En tout cas, la première impression de Pasolini, indépendamment de sa propre sensibilité théâtrale et de son peu de goût, nous le verrons dans l'article sur Carmelo Bene, pour le théâtre du Cri, dut être que ce Julian Beck avait un physique et un charisme d'illuminé mystique : il saurait s'en souvenir deux ans plus tard, quand il chercherait son Tirésias...

Compte rendu de la représentation de Mysteries and Smaller pieces à Bruxelles du 5 au 13 février 1965

 

2. Julian Beck et le Living Theatre

Une figure éclectique et provocatrice

Lorsque Pasolini vit Julian Beck pour la première fois en 1965, celui-ci avait quarante ans. Après avoir pratiqué dans sa jeunesse une peinture abstraite expressionniste, il avait fondé le Living Theatre à New York en 1947 avec sa compagne Judith Malina, et le couple s'était illustré par sa créativité bouillonnante, son anarchisme pacifiste et révolutionnaire et son anticonformisme sexuel. Il avait plusieurs fois eu maille à partir avec la police et la justice, et avait fait de la prison pour manifestations, exhibitionnisme ou consommation de drogue, ce qui lui valait une réputation sulfureuse.

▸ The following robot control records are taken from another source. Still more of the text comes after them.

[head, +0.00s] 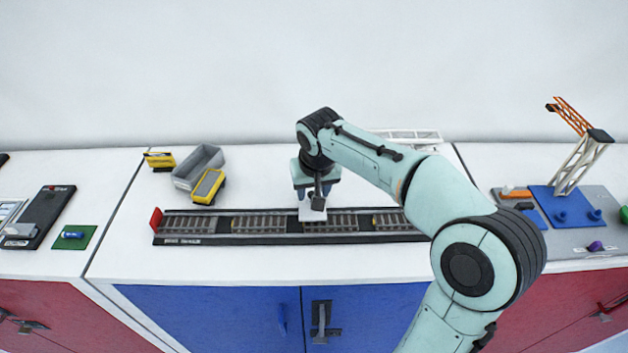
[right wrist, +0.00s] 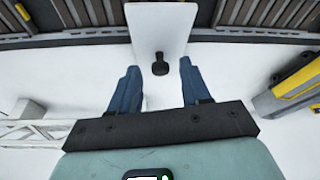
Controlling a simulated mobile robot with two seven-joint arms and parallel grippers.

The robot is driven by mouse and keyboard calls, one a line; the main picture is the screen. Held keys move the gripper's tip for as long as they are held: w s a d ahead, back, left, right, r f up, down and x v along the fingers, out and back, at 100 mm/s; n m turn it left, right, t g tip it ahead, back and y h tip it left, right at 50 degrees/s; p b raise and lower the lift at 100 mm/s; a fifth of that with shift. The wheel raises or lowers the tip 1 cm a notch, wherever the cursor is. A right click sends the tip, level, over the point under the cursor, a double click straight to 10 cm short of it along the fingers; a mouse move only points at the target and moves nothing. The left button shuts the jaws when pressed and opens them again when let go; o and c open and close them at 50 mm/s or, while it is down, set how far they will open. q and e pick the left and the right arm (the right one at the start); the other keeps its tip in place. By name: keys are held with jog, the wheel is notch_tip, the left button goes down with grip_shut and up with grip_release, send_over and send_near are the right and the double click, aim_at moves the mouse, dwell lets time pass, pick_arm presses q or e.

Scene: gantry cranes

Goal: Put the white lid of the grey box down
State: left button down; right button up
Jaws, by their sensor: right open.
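The white lid (right wrist: 158,25) has a black knob (right wrist: 160,66) and lies partly over the track's edge. In the head view, part of the lid (head: 306,214) shows below my gripper; I cannot tell if it lies flat or tilted. My right gripper (right wrist: 160,88) is open, with its blue fingers apart on both sides of the knob's line and not touching the lid. It also shows in the head view (head: 317,192), pointing down. The open grey box (head: 198,166) stands to the left, without a lid on it. My left gripper is not in view.
The dark track (head: 260,224) runs along the table front. Yellow vehicles (head: 208,186) stand near the grey box. A white lattice piece (head: 408,137) lies behind my arm. A crane model (head: 582,160) stands on the right-hand table.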

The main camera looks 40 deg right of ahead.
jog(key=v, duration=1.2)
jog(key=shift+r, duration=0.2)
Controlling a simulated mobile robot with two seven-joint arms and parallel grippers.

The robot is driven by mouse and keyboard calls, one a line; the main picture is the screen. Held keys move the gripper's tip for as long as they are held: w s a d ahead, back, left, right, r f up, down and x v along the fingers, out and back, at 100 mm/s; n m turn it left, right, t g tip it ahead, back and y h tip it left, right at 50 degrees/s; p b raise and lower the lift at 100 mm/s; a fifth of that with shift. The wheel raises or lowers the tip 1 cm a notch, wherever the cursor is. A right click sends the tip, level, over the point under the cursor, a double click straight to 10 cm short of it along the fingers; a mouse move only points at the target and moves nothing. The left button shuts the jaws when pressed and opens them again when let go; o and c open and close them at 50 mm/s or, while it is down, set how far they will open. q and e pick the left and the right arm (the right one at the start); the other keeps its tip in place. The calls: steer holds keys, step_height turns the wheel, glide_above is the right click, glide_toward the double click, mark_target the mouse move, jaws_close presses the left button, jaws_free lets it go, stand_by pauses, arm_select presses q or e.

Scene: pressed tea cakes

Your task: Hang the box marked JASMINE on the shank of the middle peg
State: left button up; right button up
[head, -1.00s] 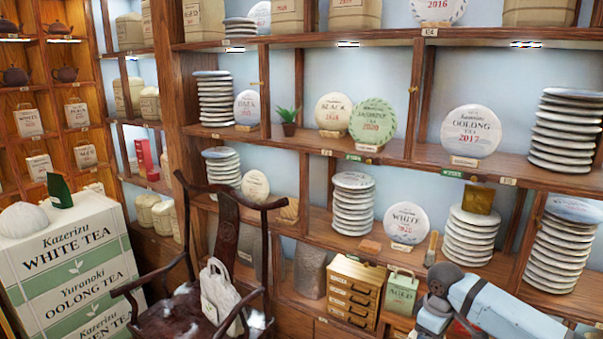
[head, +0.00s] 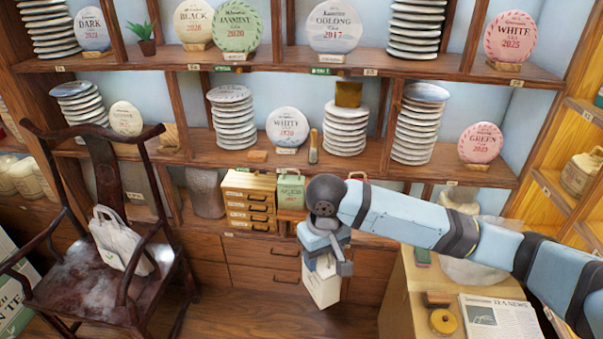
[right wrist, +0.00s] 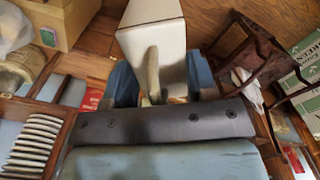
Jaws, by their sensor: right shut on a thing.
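My right gripper (head: 328,266) hangs below its arm right of the picture's middle, shut on a pale cream box (head: 322,288). The box hangs below the jaws, in front of the lower drawers. In the right wrist view the gripper (right wrist: 160,82) has its blue fingers on either side of the box (right wrist: 150,42), with a pale handle-like part between them. No lettering on the held box is readable, so I cannot tell whether it is marked JASMINE. No pegs can be made out. My left gripper is not in view.
A green AGED box (head: 290,192) stands beside a small wooden drawer chest (head: 249,202) on the lower ledge. A wooden chair (head: 115,215) with a white bag (head: 121,240) stands at left. A counter with a newspaper (head: 497,322) is at right. Open floor lies between.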

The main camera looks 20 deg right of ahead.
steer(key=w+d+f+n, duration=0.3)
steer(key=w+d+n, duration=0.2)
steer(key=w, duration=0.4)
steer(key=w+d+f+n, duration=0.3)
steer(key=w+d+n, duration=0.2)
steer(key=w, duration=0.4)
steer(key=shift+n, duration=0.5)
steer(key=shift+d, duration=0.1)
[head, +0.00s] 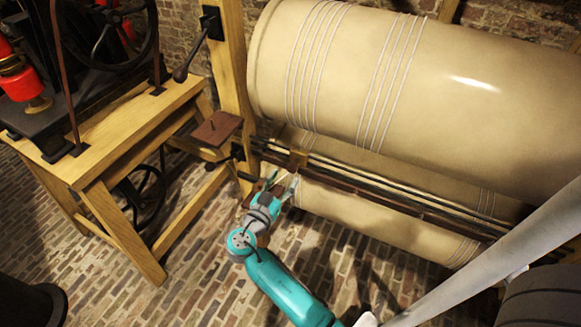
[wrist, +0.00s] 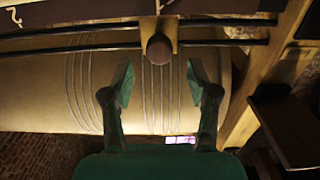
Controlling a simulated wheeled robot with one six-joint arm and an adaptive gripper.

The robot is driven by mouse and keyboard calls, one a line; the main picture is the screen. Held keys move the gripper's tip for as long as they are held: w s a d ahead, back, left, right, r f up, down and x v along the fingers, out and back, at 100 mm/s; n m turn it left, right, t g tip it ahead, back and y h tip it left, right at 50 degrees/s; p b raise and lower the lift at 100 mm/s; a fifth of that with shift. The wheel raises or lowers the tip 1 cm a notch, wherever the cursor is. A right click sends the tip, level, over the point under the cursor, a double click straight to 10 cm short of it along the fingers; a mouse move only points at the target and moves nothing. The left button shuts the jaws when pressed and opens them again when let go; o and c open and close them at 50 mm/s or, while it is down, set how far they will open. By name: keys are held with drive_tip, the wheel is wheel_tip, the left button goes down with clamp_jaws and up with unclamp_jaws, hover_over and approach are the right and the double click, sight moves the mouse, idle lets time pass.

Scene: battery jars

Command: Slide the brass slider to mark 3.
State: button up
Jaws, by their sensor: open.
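The brass slider (head: 299,158) sits on dark horizontal rods below the big tan cylinder, near their left end. In the wrist view the slider (wrist: 171,28) is at the top centre, with a round brown knob (wrist: 159,47) facing me. My gripper (head: 284,183) is open just below the slider. In the wrist view my gripper's fingers (wrist: 159,82) stand apart on either side of the knob's line, with the knob a little beyond the tips and no contact visible. A white mark (wrist: 14,16) shows on a dark strip at the upper left; I cannot read it surely.
The rods (head: 400,201) run right under the large tan cylinder (head: 400,75), with more tan cylinder below. A wooden post (head: 229,60) and a small brown plate (head: 217,128) stand left of the slider. A wooden bench (head: 130,130) with machinery is farther left. Brick floor (head: 190,270) is open in front.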

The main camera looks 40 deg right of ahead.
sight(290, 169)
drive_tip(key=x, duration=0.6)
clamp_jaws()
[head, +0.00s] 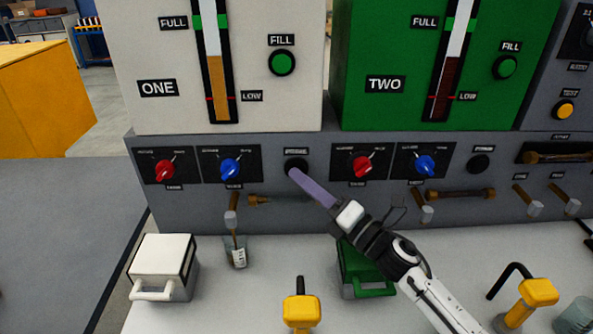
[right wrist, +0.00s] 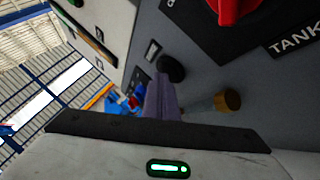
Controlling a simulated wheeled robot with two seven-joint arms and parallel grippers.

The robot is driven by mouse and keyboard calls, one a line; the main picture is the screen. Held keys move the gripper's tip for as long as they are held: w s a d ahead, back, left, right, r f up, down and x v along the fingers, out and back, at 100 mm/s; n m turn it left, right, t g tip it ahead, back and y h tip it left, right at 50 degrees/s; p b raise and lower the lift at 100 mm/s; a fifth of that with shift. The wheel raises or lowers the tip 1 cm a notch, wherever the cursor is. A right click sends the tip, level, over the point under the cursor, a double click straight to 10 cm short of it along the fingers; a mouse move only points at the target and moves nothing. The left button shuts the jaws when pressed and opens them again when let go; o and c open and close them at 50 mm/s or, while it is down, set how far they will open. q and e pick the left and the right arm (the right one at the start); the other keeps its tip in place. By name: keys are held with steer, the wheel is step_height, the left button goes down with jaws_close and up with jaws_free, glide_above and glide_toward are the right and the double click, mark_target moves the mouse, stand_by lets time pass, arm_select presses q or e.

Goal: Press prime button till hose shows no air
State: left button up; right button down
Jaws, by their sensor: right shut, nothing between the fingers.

Héritier des théories d'Antonin Artaud, le Living Theatre jouait un rôle prééminent dans la contre-culture et l'avant-garde américaine, choisissant des textes de poètes ou de dramaturges qui n'appartenaient pas à l'establishment, organisant des représentations dans la rue, les prisons et les asiles psychiatriques, et tentant par tous les moyens d'interpeler et de faire participer le public, pour briser le fameux « quatrième mur » du théâtre.

 

Le départ des Etats-Unis et le début de la tournée en Europe

A l'automne 1963, le LivingTheatre avait été inquiété à New York pour non paiement de $28,435 d'arriérés d'impôts, assurances et amendes. Menacés d'expulsion de leur théâtre, Julian et Judith avaient tout de même joué la pièce The Brig, malgré l'interdiction, et fini comme d'habitude au tribunal, où leur attitude provocatrice leur avait valu une condamnation à des peines de prison, soixante jours pour Julian et trente pour Judith. Après un premier séjour en Europe, où ils avaient des contrats à honorer, ils avaient effectivement purgé leur peine aux Etats-Unis pendant l'hiver 1964-65, puis décidé de s'exiler en Europe, où une vie d'incessantes tournées avait commencé au début de l'année 1965.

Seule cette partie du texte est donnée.